→ Written task
Write out the data again exactly, skipping every picture.

→ Given data
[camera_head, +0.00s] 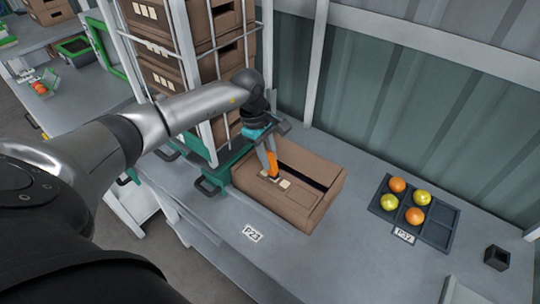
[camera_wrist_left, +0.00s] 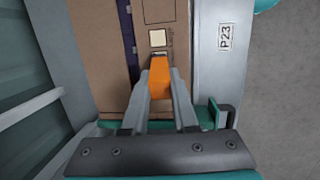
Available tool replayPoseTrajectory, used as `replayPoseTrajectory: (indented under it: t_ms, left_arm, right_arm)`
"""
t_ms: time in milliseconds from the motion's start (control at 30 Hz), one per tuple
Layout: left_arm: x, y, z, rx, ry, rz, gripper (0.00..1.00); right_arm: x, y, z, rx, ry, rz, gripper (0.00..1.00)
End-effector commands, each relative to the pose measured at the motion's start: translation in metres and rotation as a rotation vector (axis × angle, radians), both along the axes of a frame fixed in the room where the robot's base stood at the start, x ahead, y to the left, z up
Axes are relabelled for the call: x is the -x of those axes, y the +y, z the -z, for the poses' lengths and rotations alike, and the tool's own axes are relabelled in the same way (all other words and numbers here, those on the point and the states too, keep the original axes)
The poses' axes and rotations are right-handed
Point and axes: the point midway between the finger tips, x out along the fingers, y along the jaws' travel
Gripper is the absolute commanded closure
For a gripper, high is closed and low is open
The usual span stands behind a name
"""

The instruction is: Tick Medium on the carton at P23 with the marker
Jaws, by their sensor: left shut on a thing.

→ Task solution
[camera_head, +0.00s] 
[camera_wrist_left, +0.00s] 
Available tool replayPoseTrajectory, used as `replayPoseTrajectory: (indented under it: t_ms, left_arm, right_arm)`
"""
t_ms: time in milliseconds from the motion's start (control at 30 Hz), one per tuple
Layout: left_arm: x, y, z, rx, ry, rz, gripper (0.00..1.00); right_arm: x, y, z, rx, ry, rz, gripper (0.00..1.00)
End-effector commands, each relative to the pose measured at the motion's start: translation in metres and rotation as a rotation vector (axis × angle, radians), both along the axes of a frame fixed in the room where the robot's base stood at the start, x ahead, y to the left, z up
Axes are relabelled for the call: x is the -x of those axes, y the +y, z the -z, for the poses' lengths and rotations alike, and the tool's own axes are relabelled in the same way (all other words and numbers here, those on the point and the states too, keep the original axes)
The poses' axes and rotations are right-handed
Point and axes: the point midway between the finger tips, x out along the fingers, y along the jaws' travel
Gripper is the absolute commanded closure
For a gripper, high is closed and low is open
The usual span stands behind a name
"""

The instruction is: Tick Medium on the carton at P23 with the marker
Jaws, by their sensor: left shut on a thing.

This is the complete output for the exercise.